══ DATASET EXCERPT ══
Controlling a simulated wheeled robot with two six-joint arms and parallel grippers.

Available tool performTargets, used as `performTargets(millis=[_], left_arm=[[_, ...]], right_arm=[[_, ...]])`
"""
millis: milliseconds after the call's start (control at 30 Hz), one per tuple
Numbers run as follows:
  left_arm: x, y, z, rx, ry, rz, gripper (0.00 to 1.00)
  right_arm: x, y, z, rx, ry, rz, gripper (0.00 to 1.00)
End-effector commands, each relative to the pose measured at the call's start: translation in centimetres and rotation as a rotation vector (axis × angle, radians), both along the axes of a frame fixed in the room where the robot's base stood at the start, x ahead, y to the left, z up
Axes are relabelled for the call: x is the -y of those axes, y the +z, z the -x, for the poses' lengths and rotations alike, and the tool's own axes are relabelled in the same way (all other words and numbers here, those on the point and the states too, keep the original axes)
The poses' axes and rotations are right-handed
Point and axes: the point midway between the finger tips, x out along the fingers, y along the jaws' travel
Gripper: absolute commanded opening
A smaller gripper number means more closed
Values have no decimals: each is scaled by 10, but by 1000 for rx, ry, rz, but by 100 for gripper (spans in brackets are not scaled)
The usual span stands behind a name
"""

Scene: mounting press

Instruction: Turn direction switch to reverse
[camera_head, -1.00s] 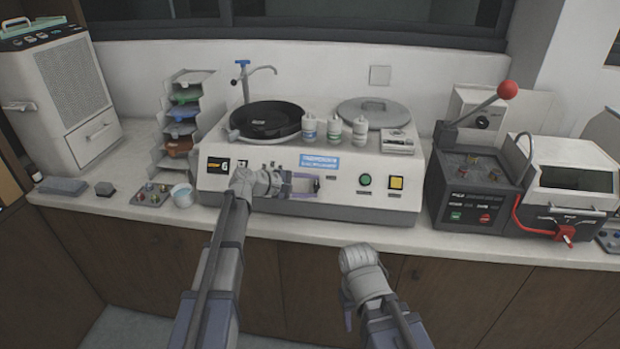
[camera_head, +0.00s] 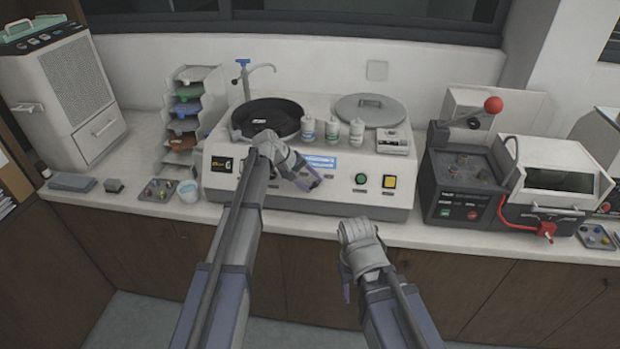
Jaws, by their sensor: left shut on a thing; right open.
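The white polishing machine (camera_head: 228,190) stands on the counter, with a small display, a blue label, a green button (camera_head: 361,179) and a yellow switch (camera_head: 389,182) on its front. My left gripper (camera_head: 306,178) is at the front panel, left of the green button, and is shut on something. The thing it holds is hidden behind the gripper and wrist, and I cannot make out the direction switch or its position. My right gripper (camera_head: 349,291) hangs low in front of the cabinet, apart from the machine. Its fingers are mostly hidden below its wrist.
A black bowl (camera_head: 266,118) and a round grey lid (camera_head: 370,110) sit on the machine's top, with several bottles (camera_head: 332,131) between. A press with a red-knobbed lever (camera_head: 493,105) stands to the right. A small tray (camera_head: 158,191) and a cup (camera_head: 188,191) are at the left.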

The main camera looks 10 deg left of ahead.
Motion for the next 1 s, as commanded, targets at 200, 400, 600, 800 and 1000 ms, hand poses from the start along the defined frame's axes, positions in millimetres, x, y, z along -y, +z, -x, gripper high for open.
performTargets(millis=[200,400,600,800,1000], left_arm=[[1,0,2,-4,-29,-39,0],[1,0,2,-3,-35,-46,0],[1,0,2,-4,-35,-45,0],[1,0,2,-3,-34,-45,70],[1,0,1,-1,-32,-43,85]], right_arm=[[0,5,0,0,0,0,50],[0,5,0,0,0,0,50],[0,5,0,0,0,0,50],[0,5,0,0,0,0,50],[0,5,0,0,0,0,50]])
═══
### WORK TO BE COMPLETED
Copy the lines above exactly, starting at the one with "Available tool performTargets, used" and ending at the one with "[camera_head, +0.00s]", both included. Leave out any pictures and add nothing else.

### RESULT BELOW
Available tool performTargets, used as `performTargets(millis=[_], left_arm=[[_, ...]], right_arm=[[_, ...]])`
"""
millis: milliseconds after the call's start (control at 30 Hz), one per tuple
Numbers run as follows:
  left_arm: x, y, z, rx, ry, rz, gripper (0.00 to 1.00)
  right_arm: x, y, z, rx, ry, rz, gripper (0.00 to 1.00)
End-effector commands, each relative to the pose measured at the call's start: translation in centimetres and rotation as a rotation vector (axis × angle, radians), both along the axes of a frame fixed in the room where the robot's base stood at the start, x ahead, y to the left, z up
Axes are relabelled for the call: x is the -y of those axes, y the +z, z the -x, for the poses' lengths and rotations alike, and the tool's own axes are relabelled in the same way (all other words and numbers here, those on the point and the states too, keep the original axes)
The poses' axes and rotations are right-handed
Point and axes: the point midway between the finger tips, x out along the fingers, y along the jaws' travel
Gripper: absolute commanded opening
A smaller gripper number means more closed
Values have no decimals: each is scaled by 10, but by 1000 for rx, ry, rz, but by 100 for gripper (spans in brackets are not scaled)
The usual span stands behind a name
"""

Scene: mounting press

Instruction: Turn direction switch to reverse
[camera_head, -1.00s] 
[camera_head, +0.00s] 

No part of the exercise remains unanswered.